> Task requirements
Copy out all the records, word for word.

> Extracted entries
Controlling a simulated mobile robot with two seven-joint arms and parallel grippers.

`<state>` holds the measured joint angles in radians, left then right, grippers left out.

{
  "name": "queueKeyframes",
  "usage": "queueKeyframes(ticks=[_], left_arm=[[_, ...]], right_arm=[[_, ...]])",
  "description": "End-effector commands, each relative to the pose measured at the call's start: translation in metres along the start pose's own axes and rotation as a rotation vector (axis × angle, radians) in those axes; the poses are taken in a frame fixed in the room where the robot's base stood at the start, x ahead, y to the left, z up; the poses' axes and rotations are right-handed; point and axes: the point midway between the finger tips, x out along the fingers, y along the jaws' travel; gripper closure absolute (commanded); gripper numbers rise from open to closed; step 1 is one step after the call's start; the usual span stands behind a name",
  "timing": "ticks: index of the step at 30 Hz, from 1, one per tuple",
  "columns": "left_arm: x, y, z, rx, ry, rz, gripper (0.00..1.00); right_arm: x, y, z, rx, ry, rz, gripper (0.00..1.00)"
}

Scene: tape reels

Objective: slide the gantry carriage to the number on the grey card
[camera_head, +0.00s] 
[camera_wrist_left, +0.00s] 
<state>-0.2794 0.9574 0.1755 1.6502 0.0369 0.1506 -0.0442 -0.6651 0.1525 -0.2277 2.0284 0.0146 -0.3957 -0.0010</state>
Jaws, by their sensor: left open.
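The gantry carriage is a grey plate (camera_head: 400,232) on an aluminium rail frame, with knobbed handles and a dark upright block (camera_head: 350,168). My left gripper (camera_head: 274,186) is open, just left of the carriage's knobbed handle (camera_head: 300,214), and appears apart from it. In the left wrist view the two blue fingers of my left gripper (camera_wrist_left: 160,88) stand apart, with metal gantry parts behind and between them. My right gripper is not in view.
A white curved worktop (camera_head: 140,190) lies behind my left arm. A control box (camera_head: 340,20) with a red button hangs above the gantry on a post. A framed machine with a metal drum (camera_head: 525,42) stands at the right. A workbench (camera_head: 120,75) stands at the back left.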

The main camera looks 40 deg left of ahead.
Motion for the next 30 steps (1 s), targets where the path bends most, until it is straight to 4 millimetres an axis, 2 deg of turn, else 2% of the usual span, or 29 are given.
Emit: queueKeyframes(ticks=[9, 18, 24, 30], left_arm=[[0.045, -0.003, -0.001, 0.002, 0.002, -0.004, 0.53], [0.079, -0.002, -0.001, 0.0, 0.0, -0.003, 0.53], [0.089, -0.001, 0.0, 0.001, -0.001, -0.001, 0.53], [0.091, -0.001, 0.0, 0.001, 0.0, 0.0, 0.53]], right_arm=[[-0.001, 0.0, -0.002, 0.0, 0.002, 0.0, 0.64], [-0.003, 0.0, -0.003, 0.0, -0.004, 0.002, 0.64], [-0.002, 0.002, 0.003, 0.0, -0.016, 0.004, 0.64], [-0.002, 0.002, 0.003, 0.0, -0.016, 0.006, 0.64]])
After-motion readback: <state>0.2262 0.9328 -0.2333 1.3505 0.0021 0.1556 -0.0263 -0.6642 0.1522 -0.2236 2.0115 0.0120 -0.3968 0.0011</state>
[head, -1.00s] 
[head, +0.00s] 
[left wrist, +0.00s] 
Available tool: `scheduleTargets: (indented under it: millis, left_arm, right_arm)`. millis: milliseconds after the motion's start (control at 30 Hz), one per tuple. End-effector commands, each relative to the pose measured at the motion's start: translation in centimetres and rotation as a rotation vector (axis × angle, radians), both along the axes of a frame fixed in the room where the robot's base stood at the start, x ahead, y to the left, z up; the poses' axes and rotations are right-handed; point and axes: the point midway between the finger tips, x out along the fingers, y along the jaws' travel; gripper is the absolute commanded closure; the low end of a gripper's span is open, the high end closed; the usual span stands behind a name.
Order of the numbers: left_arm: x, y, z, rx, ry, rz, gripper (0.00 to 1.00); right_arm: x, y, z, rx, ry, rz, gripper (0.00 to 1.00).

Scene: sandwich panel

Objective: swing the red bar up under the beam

> Result
Controlling a simulated mobile robot with two seven-joint arms and parallel grippers.

`<state>` holds the measured joint angles in radians, left then right, grippers left out.

{
  "name": "queueKeyframes",
  "usage": "queueKeyframes(ticks=[_], left_arm=[[_, ...]], right_arm=[[_, ...]])",
  "description": "End-effector commands, each relative to the pose measured at the call's start: translation in metres along the start pose's own axes and rotation as a rotation vector (axis × angle, radians) in those axes; the poses are taken in a frame fixed in the room where the robot's base stood at the start, x ahead, y to the left, z up; the poses' axes and rotations are right-handed; point and axes: the point midway between the finger tips, x out along the fingers, y along the jaws' travel; gripper closure absolute (commanded); gripper numbers rise from open to closed; step 1 is one step after the call's start; the usual span stands behind a name",
  "timing": "ticks: index of the step at 30 Hz, from 1, one per tuple",
  "columns": "left_arm: x, y, z, rx, ry, rz, gripper (0.00..1.00); right_arm: x, y, z, rx, ry, rz, gripper (0.00..1.00)"
}

Scene: tape reels

Objective: slide the gantry carriage to the number on the grey card
[camera_head, +0.00s] 
[camera_wrist_left, +0.00s] 
<state>-0.2794 0.9574 0.1755 1.6502 0.0369 0.1506 -0.0442 -0.6651 0.1525 -0.2277 2.0284 0.0146 -0.3957 -0.0010</state>
Jaws, by their sensor: left open.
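The gantry carriage is a grey plate (camera_head: 400,232) on an aluminium rail frame, with knobbed handles and a dark upright block (camera_head: 350,168). My left gripper (camera_head: 274,186) is open, just left of the carriage's knobbed handle (camera_head: 300,214), and appears apart from it. In the left wrist view the two blue fingers of my left gripper (camera_wrist_left: 160,88) stand apart, with metal gantry parts behind and between them. My right gripper is not in view.
A white curved worktop (camera_head: 140,190) lies behind my left arm. A control box (camera_head: 340,20) with a red button hangs above the gantry on a post. A framed machine with a metal drum (camera_head: 525,42) stands at the right. A workbench (camera_head: 120,75) stands at the back left.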

The main camera looks 40 deg left of ahead.
Motion for the next 30 steps (1 s), targets where the path bends most, until it is straight to 4 millimetres an axis, 2 deg of turn, else 2% of the usual span, or 29 are given.
Emit: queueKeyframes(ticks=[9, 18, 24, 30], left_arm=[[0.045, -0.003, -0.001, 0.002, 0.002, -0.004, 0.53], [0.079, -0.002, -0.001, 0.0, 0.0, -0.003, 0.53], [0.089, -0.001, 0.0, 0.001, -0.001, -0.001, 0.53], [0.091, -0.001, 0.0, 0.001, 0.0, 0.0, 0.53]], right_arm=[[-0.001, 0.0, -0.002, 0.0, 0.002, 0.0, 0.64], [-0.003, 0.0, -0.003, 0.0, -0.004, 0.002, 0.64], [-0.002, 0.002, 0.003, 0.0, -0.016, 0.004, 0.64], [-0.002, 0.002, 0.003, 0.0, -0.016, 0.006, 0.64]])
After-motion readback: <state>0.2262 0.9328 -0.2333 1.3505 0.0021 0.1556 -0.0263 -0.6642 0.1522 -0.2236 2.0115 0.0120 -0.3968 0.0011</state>
[head, -1.00s] 
[head, +0.00s] 
[left wrist, +0.00s] 
Available tool: `scheduleTargets: (indented under it: millis, left_arm, right_arm)`. millis: milliseconds after the motion's start (control at 30 Hz), one per tuple. End-effector commands, each relative to the pose measured at the motion's start: translation in centimetres and rotation as a rotation vector (axis × angle, radians), both along the axes of a frame fixed in the room where the robot's base stood at the start, x ahead, y to the left, z up; the poses' axes and rotations are right-handed; point and axes: the point midway between the finger tips, x out along the fingers, y along the jaws' travel; gripper is the absolute commanded closure; the low end of a gripper's span is open, the high end closed; the usual span stands behind a name.
Order of the numbers: left_arm: x, y, z, rx, ry, rz, gripper (0.00 to 1.00); right_arm: x, y, z, rx, ry, rz, gripper (0.00 to 1.00).

Scene: sandwich panel

Objective: swing the red bar up under the beam

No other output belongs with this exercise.